Chelsea Lott, The Oklahoma Daily
Reid Coffman, landscape architecture professor, talks Friday, March 9, 2012, about the rain gardens he is overseeing. The Oklahoma Conservation Center sponsored a grant for his team to monitor the water through this division. After three years of research, the team will determine if these types of green neighborhoods are worth spending.
The houses look no different than those on surrounding streets. They are colored in varying shades of neutral tans, each with a two-car garage and a carefully manicured front lawn. What makes them distinct is the subtle placement of a redirected down spout on the house and a flower bed on the edge of the house’s lot and the street.

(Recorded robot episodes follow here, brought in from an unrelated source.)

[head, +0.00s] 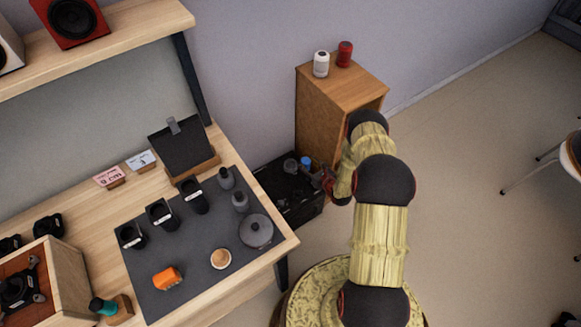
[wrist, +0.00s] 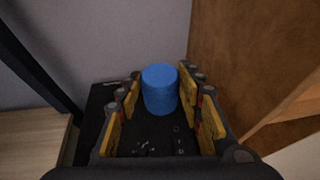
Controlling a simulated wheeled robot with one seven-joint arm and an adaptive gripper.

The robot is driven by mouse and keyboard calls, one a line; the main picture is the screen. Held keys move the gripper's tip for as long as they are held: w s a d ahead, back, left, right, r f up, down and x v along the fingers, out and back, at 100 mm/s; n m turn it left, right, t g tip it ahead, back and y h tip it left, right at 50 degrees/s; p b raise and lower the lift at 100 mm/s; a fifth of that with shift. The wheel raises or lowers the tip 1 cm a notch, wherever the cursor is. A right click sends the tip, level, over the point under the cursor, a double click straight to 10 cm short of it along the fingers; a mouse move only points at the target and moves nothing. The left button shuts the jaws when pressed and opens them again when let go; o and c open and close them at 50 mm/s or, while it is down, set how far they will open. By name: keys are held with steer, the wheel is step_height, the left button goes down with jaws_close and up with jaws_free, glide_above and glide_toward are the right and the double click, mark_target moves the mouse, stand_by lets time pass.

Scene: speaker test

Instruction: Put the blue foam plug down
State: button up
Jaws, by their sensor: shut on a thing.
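The blue foam plug (wrist: 160,90) is a short upright cylinder between the yellow-padded fingers of my gripper (wrist: 158,98) in the wrist view. My gripper is shut on it. In the head view the plug shows as a small blue spot (head: 306,162) at my gripper (head: 308,168), above a black bin (head: 302,213). The bin stands between the table and the wooden cabinet. The plug's underside is hidden, and I cannot tell its height above the bin.
The wooden cabinet (head: 325,112) stands close to the right of my gripper, with a white and a red can on top. The table (head: 225,285) is to the left. Its dark mat (head: 197,258) holds several speaker parts, an orange block and a grey lid, with bare patches between.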

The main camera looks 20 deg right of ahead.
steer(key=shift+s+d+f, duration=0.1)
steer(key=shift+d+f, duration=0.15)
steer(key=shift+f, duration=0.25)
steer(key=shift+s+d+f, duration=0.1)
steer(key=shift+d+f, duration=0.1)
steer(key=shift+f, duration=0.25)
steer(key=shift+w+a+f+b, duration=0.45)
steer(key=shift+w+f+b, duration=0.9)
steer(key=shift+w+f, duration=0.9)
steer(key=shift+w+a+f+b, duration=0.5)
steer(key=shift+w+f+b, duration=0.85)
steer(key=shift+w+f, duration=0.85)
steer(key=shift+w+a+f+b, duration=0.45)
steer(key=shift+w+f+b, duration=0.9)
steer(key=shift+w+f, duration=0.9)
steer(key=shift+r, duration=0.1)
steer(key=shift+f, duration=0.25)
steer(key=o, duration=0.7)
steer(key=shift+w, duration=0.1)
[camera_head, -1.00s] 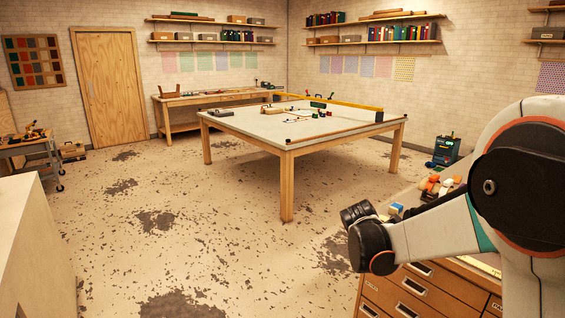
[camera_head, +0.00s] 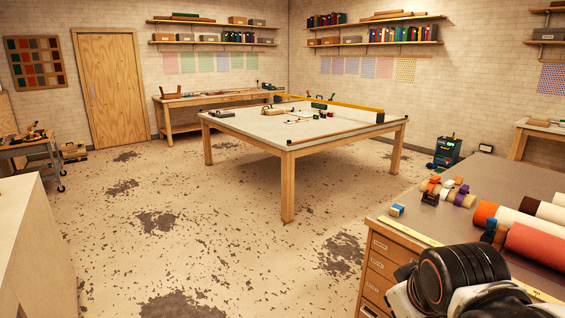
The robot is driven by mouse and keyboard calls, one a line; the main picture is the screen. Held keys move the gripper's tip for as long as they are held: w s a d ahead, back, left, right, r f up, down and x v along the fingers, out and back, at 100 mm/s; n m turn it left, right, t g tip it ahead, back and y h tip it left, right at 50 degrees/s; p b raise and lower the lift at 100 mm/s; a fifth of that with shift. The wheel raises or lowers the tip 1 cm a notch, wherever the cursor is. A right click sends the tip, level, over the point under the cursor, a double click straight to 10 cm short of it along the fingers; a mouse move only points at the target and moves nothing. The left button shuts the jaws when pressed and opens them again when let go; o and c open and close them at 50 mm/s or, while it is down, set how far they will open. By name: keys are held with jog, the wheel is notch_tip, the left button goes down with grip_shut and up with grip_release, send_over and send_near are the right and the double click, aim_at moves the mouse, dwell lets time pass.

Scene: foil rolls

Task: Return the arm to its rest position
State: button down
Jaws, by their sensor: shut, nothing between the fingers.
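Part of my arm (camera_head: 462,278), a black ringed joint with white housing, shows at the bottom right, in front of the drawer bench. My gripper's fingers do not show in the head view. Several foil rolls lie on the grey bench top (camera_head: 497,178) at the right: a salmon-red roll (camera_head: 538,243), a white roll with an orange end (camera_head: 518,221) and others cut off by the right edge. My arm hides part of the bench's front and drawers.
Small coloured rolls (camera_head: 447,190) and a small blue and white block (camera_head: 397,210) sit on the bench. A large work table (camera_head: 270,130) stands mid-room. A pale cabinet (camera_head: 35,240) is at the left. The floor between is open.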

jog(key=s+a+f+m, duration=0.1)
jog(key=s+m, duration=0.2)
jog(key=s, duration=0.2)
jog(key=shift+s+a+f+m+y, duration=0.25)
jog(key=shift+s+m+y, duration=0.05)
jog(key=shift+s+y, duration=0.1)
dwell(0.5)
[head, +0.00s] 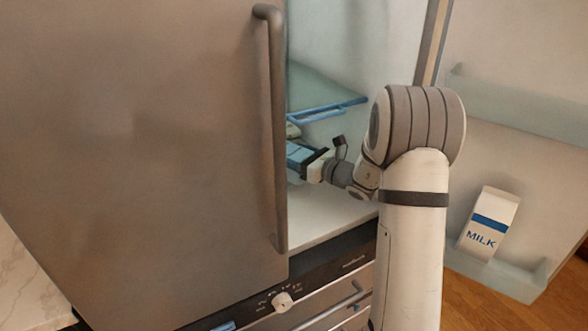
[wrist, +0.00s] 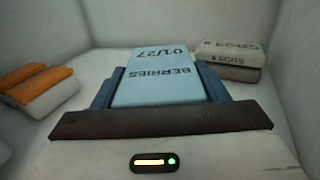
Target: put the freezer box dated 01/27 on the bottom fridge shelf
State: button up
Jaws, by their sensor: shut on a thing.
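The freezer box (wrist: 160,75) is light blue and marked BERRIES 01/27, with the lettering upside down in the wrist view. My gripper (wrist: 160,95) is shut on it, with a blue finger along each side. In the head view the gripper (head: 308,163) is inside the open white compartment, below a glass shelf (head: 325,90) with blue trim. The blue box (head: 297,155) shows there in part, cut off by the steel door. I cannot tell whether the box touches the white compartment floor (head: 332,212).
In the wrist view, orange and white packs (wrist: 45,92) lie at left. Two stacked greyish boxes (wrist: 230,60) with inverted labels are at back right. In the head view, a steel door (head: 150,150) with a long handle blocks the left. The open door at right holds a milk carton (head: 489,223).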

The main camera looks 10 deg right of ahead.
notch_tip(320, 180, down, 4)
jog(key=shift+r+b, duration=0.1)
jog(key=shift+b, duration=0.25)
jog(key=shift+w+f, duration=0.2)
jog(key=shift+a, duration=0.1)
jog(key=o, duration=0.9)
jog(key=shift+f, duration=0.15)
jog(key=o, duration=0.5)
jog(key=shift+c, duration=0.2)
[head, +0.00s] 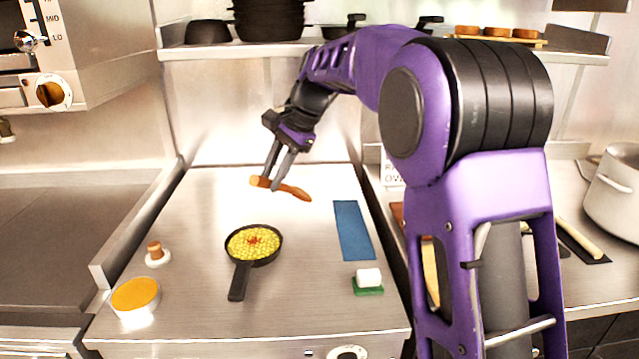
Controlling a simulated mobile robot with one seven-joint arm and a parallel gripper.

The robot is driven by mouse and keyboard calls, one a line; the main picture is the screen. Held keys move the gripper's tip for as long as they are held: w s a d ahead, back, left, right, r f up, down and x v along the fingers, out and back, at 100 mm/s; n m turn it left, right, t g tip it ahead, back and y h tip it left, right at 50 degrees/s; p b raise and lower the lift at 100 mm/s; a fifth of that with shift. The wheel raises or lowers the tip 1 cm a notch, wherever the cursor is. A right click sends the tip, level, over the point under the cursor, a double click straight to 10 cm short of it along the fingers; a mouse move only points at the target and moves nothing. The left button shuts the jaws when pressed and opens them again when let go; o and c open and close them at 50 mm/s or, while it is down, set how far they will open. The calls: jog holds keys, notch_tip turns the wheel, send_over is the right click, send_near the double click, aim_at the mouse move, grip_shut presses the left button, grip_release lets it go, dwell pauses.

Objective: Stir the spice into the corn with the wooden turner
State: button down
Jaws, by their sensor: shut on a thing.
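My gripper (271,184) is shut on the wooden turner (296,192), an orange-brown tool. The turner lies roughly level across the fingers, its broader part to the right, and appears raised above the steel counter behind the pan. The black pan (238,280) stands on the counter with its handle toward the front. Yellow corn (240,247) fills the pan. The reddish spice (255,241) sits in a small heap near the middle of the corn. The turner is apart from the corn.
A blue cloth (353,230) and a white block on a green base (368,278) lie right of the pan. An orange-topped round container (136,296) and a small wooden-knobbed white item (156,254) stand left. A large pot (615,196) stands far right. Counter around the pan is clear.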

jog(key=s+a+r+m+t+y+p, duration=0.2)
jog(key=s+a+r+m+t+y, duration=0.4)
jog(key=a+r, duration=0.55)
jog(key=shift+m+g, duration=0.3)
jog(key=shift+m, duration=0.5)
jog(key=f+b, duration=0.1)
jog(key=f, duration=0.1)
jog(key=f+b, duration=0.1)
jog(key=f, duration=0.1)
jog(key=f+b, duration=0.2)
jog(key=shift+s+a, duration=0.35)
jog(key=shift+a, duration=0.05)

These small differences are components of a rain garden and are part of research being done by OU landscape architecture professor Reid Coffman in conjunction with The Little River Best Management Practices Project, Coffman said.

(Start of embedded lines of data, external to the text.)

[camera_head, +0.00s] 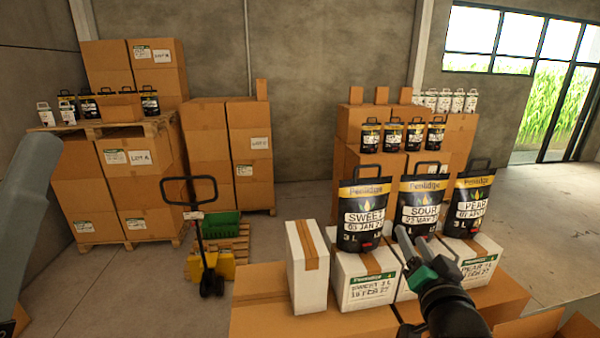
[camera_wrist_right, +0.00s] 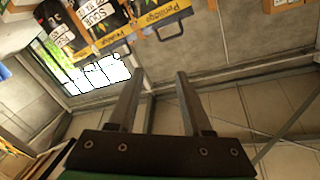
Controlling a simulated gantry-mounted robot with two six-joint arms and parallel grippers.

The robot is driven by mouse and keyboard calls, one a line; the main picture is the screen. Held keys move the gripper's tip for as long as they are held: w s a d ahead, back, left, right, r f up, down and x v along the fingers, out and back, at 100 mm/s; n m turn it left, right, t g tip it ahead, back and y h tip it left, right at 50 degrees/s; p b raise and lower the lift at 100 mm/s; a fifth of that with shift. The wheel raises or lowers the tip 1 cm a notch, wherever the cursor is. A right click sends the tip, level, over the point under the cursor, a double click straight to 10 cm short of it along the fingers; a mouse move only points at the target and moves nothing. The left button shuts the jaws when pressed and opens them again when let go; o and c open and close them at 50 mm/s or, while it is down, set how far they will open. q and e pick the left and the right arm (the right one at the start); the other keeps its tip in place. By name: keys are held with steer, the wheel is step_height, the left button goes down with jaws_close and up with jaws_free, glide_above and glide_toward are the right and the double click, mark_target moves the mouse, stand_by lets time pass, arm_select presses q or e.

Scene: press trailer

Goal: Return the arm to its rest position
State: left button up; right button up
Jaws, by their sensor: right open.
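My right gripper (camera_head: 414,243) is in front of the middle black pouch, labelled SOUR (camera_head: 420,203). In the right wrist view its two fingers (camera_wrist_right: 156,78) stand apart with nothing between them. A SWEET pouch (camera_head: 363,217) stands to the left and a PEAR pouch (camera_head: 467,210) to the right, each upright on a white box. The gripper hides part of the boxes below the SOUR pouch. The right wrist view shows pouches (camera_wrist_right: 97,14) tilted at the top, beyond the fingers. A grey link of my left arm shows at the left edge; its gripper is out of view.
A white box (camera_head: 308,265) with brown tape stands left of the pouches on brown cartons (camera_head: 262,290). A pallet jack (camera_head: 205,235) with a green crate (camera_head: 221,225) stands behind. Carton stacks (camera_head: 128,185) line the wall. Open floor lies at right.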

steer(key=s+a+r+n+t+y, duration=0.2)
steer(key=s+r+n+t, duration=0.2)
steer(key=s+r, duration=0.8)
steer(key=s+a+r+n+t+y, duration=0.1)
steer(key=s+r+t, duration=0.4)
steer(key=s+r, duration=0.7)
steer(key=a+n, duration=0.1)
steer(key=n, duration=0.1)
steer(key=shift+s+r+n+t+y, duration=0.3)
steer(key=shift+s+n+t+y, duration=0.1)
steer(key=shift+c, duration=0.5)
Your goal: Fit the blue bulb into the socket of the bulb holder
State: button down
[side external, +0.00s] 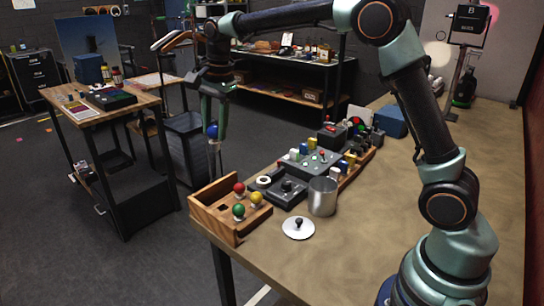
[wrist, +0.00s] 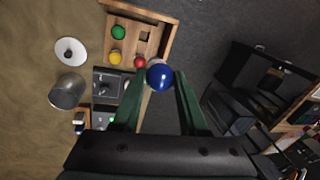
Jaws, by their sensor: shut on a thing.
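My gripper (side external: 213,122) is shut on the blue bulb (side external: 212,131) and holds it in the air, left of the bench, with its pale base hanging down. In the wrist view the blue bulb (wrist: 160,77) sits between the fingertips (wrist: 160,75). A wooden box (side external: 221,229) stands at the bench's near left corner, below and right of the bulb. It holds a red bulb (side external: 239,187), a yellow bulb (side external: 256,198) and a green bulb (side external: 238,210), beside an empty square hole. A dark box (side external: 285,190) stands next to it; I cannot tell which part is the bulb holder's socket.
A metal cup (side external: 322,197) and a round lid with a black knob (side external: 298,228) stand right of the wooden box. Further back is a grey panel (side external: 308,162) with coloured buttons and blocks. The bench's right side is clear. Another table (side external: 120,105) stands left, across open floor.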

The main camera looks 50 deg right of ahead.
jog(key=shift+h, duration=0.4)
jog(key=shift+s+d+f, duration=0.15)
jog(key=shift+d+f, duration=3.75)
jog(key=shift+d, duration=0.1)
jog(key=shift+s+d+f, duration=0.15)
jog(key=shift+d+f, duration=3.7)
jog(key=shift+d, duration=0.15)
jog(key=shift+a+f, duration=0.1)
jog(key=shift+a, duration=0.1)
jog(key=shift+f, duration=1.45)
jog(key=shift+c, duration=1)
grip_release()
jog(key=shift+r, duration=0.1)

The goal of the project is to clean up Lake Thunderbird and reduce or eliminate the hazards of developing land for residential use, Coffman said.
Rain gardens look like flower beds but are placed at the end of the front lawn, right by the street.
These gardens are filled with plants containing little moisture and surrounded by a bed of rock-like, clay-based engineered substrates made to absorb half their volume with water, Coffman said.
Right now, water flows from homes in developing areas through bulldozed areas, collecting sediment before it runs off into lakes, landscape architecture graduate student Leslie Novotny said.
The purpose of the gardens is to slow the water flow, thereby cleansing it at the source, Coffman said.
Regardless of how simple the changes are and how small the effect on the landscape, the team’s research is working to prove that the practices are worth implementing.
“It’s code, and the way they’ve always been doing things,” Novotny said. “Builders usually don’t change the ways they do things unless there’s a really good reason [to change it].”
Despite conflicting with building codes, Coffman said the research is worth undertaking.
“We’ve actually broken a bunch of codes and laws having to do this, and it doesn’t look crazy at all,” he said.
In addition to the rain-garden research, Coffman is researching an ecological landscape known as green roofs, which he has been working on since the early 2000s.
A green roof is composed of plants placed on a structure’s roof. This addition can reduce energy consumption because the plants help keep the building cool. They also can store and clean rain water or be designed for food production, Coffman said.
“All roofs can benefit from green roofs … Flat roofs of suburban sprawl benefit the most,” Coffman said.
Both rain-garden and green-roof research focus on hydrology, which Coffman addresses when teaching a green-roofs class at OU, architecture senior Diane Cocchiara said.
“[Hydrology] is a very easy, simple way to fix things. It’s nice to educate people about it,” she said.
Coffman’s work centers on the idea that some of societies’ issues can be solved with sustainability or environmental responsibility if the design problem is framed in ecological theory, he said.